WASHINGTON — Democratic House leadership announced on Dec. 10 that it reached an agreement with President Donald Trump on the US-Mexico-Canada Agreement (USMCA). The new trade deal is set to replace the 25-year-old North American Free Trade Agreement (NAFTA).

Both sides have worked for more than a year to review issues with enforcement of labor and environmental guidelines for the new trade deal.

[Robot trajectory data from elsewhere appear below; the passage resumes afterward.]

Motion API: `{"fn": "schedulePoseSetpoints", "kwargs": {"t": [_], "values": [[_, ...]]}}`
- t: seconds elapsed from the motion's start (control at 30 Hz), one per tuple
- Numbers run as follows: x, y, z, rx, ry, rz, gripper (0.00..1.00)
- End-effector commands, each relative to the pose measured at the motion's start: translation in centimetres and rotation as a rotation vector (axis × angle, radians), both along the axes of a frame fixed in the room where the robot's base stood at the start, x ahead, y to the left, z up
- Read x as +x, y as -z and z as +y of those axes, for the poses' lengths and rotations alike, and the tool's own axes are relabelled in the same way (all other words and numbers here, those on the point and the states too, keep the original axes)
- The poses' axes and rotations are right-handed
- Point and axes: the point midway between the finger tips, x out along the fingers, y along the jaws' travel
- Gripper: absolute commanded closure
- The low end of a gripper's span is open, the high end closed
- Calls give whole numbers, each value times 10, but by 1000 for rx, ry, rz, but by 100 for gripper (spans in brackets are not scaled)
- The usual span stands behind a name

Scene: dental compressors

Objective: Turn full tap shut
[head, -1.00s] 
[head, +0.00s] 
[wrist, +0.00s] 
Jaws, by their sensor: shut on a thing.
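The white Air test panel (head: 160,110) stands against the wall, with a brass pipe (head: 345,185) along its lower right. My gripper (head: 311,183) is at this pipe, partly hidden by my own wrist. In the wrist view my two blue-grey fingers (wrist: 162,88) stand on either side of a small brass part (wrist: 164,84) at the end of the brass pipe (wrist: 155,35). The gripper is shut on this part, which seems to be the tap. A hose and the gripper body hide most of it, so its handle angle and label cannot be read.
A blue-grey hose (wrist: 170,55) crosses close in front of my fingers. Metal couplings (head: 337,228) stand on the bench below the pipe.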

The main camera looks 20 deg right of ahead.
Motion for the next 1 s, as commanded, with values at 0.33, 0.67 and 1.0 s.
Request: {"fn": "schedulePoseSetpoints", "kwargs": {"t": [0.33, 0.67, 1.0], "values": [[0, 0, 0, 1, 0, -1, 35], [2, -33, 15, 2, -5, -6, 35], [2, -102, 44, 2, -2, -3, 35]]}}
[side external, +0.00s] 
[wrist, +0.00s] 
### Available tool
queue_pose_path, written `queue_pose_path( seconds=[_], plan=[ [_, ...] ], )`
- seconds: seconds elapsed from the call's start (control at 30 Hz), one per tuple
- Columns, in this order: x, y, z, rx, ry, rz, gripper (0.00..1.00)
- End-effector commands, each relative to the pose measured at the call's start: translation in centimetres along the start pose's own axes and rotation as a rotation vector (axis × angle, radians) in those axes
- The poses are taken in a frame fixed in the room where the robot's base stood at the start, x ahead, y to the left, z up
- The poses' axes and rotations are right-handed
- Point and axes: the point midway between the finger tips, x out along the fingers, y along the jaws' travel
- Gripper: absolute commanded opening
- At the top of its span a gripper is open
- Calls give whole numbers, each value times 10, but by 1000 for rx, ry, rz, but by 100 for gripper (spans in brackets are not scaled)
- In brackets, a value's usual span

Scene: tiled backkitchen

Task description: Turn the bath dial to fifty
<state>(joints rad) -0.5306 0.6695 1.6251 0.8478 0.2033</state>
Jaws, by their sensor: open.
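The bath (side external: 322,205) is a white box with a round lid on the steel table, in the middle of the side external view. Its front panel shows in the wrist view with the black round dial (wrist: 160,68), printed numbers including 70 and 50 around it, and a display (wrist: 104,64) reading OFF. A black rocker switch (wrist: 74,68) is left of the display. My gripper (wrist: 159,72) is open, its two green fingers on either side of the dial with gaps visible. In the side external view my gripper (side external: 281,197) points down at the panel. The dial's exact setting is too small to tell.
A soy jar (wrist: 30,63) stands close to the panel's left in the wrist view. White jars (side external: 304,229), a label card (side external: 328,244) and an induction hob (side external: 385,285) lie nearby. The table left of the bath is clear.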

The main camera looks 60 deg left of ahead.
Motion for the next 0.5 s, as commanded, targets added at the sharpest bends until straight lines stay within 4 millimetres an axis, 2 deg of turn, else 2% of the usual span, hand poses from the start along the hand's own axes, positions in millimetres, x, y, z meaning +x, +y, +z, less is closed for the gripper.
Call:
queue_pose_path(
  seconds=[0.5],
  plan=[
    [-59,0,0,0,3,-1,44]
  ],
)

Organizations in the animal food and other agricultural industries have shown strong support of the trade deal since it was signed by the leaders of the US, Mexico and Canada in November 2018.

“There is no question of course that this trade agreement is much better than NAFTA, but in terms of our work here, it is infinitely better than what was initially proposed by the administration,” said House Speaker Nancy Pelosi to reporters in Washington.

Several animal food industry leaders have issued statements of approval following this news, including organizations that are optimistic the trade deal will support the industry’s import and export markets for pet food products.

According to the Pet Food Institute (PFI), the US exported an estimated $740 million worth of pet food and imported more than $250 million worth of pet food products between Canada and Mexico in 2018, which represented more than half of all the United States’ pet food exports that year.

“USMCA ratification by Congress will be a critical step in assuring continued tariff-free trade with our first and third largest export markets, allowing US pet food makers to strengthen and deepen relationships with their Canadian and Mexican partners,” said Dana Brooks, president and CEO of PFI. “We appreciate the efforts of Congress and the Administration to work together and we urge Congress to complete its task by ratifying the agreement as quickly as possible.”

The American Feed Industry Association (AFIA) commended lawmakers, saying the trade agreement “brings new labor provisions to protect US jobs,” as well as provide sanitary regulations that are on par with the World Trade Organization’s rights and obligations.

The association added that since the NAFTA was signed in 1993, animal food exports nearly tripled from $699 million in 1993 to $3.2 billion in 2018.

“Now, with the ratification window quickly closing on 2019 and an election year looming, AFIA strongly urges Congress to bring the agreement to a vote,” said Constance Cullman, AFIA’s president and CEO. “Ratifying the agreement will allow US animal food producers to continue to remain competitive in the region while strengthening regulatory engagement and commitments among the three countries.”

Randy Gordon, president and CEO of the National Grain and Feed Association (NGFA), also spoke on behalf of his association to support the completion of USMCA negotiations.

“We particularly appreciate the dedication and persistence of US Trade Representative Robert Lighthizer and House leaders to overcome final hurdles on labor enforcement to reach this milestone,” Gordon said. “We also commend the governments of two of our most important trading partners — Mexico and Canada — in working with the United States to accommodate these concerns.”

In the September issue of Pet Food Processing, Gordon made a strong case for USMCA, saying it would facilitate cross-border trade, stimulate the economy, build upon and preserve current market access, and be key to securing future US trade deals with other countries.

The North American Meat Institute (NAMI) stated that it wanted Congress to “swiftly approve” the USMCA.

“We are pleased with the agreement reached between the Trump Administration and House Leadership allowing Congress to consider USMCA before the holidays,” said Julie Anna Potts, president and CEO of NAMI. “The US meat and poultry industry exports $5.5 billion annually in products to Canada and Mexico. Swift adoption of this agreement is critical to meat and poultry processors and the millions of US farmers, ranchers, allied manufacturers and transportation companies in the food supply chain.”